Reproduce the listing below without any change.

AVAILABLE DATA:
──────────────────────────────
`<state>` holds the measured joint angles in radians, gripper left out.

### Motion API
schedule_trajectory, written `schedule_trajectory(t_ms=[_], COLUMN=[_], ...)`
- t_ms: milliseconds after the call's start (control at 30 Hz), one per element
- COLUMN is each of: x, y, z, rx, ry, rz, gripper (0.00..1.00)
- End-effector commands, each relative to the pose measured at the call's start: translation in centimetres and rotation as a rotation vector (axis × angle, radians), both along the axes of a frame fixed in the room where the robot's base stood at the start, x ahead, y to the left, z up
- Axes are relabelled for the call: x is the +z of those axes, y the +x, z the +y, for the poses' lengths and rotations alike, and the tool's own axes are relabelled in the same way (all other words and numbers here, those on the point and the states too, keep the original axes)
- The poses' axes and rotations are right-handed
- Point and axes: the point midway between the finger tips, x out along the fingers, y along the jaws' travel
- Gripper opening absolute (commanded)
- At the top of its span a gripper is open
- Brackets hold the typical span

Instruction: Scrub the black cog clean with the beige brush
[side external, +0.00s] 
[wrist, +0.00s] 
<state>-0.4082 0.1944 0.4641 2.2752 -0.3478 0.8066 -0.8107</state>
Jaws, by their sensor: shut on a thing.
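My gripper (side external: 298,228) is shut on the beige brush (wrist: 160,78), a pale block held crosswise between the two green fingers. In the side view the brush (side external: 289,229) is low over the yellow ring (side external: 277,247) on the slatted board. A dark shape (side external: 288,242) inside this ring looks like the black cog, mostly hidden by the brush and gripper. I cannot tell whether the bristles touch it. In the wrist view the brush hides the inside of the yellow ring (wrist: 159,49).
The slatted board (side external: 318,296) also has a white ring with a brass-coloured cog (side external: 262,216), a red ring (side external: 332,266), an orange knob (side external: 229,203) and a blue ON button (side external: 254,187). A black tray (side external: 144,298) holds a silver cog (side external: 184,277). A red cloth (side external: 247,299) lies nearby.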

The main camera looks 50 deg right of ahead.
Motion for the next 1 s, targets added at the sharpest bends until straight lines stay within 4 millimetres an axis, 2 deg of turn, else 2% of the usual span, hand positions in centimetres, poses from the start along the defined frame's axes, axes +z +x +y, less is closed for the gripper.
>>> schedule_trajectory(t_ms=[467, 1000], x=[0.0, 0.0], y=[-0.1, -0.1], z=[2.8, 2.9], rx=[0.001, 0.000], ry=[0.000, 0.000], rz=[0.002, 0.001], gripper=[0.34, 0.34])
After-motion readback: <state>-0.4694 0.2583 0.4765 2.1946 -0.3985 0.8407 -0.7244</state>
──────────────────────────────
COMPLETE ANSWER:
`<state>` holds the measured joint angles in radians, gripper left out.

### Motion API
schedule_trajectory, written `schedule_trajectory(t_ms=[_], COLUMN=[_], ...)`
- t_ms: milliseconds after the call's start (control at 30 Hz), one per element
- COLUMN is each of: x, y, z, rx, ry, rz, gripper (0.00..1.00)
- End-effector commands, each relative to the pose measured at the call's start: translation in centimetres and rotation as a rotation vector (axis × angle, radians), both along the axes of a frame fixed in the room where the robot's base stood at the start, x ahead, y to the left, z up
- Axes are relabelled for the call: x is the +z of those axes, y the +x, z the +y, for the poses' lengths and rotations alike, and the tool's own axes are relabelled in the same way (all other words and numbers here, those on the point and the states too, keep the original axes)
- The poses' axes and rotations are right-handed
- Point and axes: the point midway between the finger tips, x out along the fingers, y along the jaws' travel
- Gripper opening absolute (commanded)
- At the top of its span a gripper is open
- Brackets hold the typical span

Instruction: Scrub the black cog clean with the beige brush
[side external, +0.00s] 
[wrist, +0.00s] 
<state>-0.4082 0.1944 0.4641 2.2752 -0.3478 0.8066 -0.8107</state>
Jaws, by their sensor: shut on a thing.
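My gripper (side external: 298,228) is shut on the beige brush (wrist: 160,78), a pale block held crosswise between the two green fingers. In the side view the brush (side external: 289,229) is low over the yellow ring (side external: 277,247) on the slatted board. A dark shape (side external: 288,242) inside this ring looks like the black cog, mostly hidden by the brush and gripper. I cannot tell whether the bristles touch it. In the wrist view the brush hides the inside of the yellow ring (wrist: 159,49).
The slatted board (side external: 318,296) also has a white ring with a brass-coloured cog (side external: 262,216), a red ring (side external: 332,266), an orange knob (side external: 229,203) and a blue ON button (side external: 254,187). A black tray (side external: 144,298) holds a silver cog (side external: 184,277). A red cloth (side external: 247,299) lies nearby.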

The main camera looks 50 deg right of ahead.
Motion for the next 1 s, targets added at the sharpest bends until straight lines stay within 4 millimetres an axis, 2 deg of turn, else 2% of the usual span, hand positions in centimetres, poses from the start along the defined frame's axes, axes +z +x +y, less is closed for the gripper.
>>> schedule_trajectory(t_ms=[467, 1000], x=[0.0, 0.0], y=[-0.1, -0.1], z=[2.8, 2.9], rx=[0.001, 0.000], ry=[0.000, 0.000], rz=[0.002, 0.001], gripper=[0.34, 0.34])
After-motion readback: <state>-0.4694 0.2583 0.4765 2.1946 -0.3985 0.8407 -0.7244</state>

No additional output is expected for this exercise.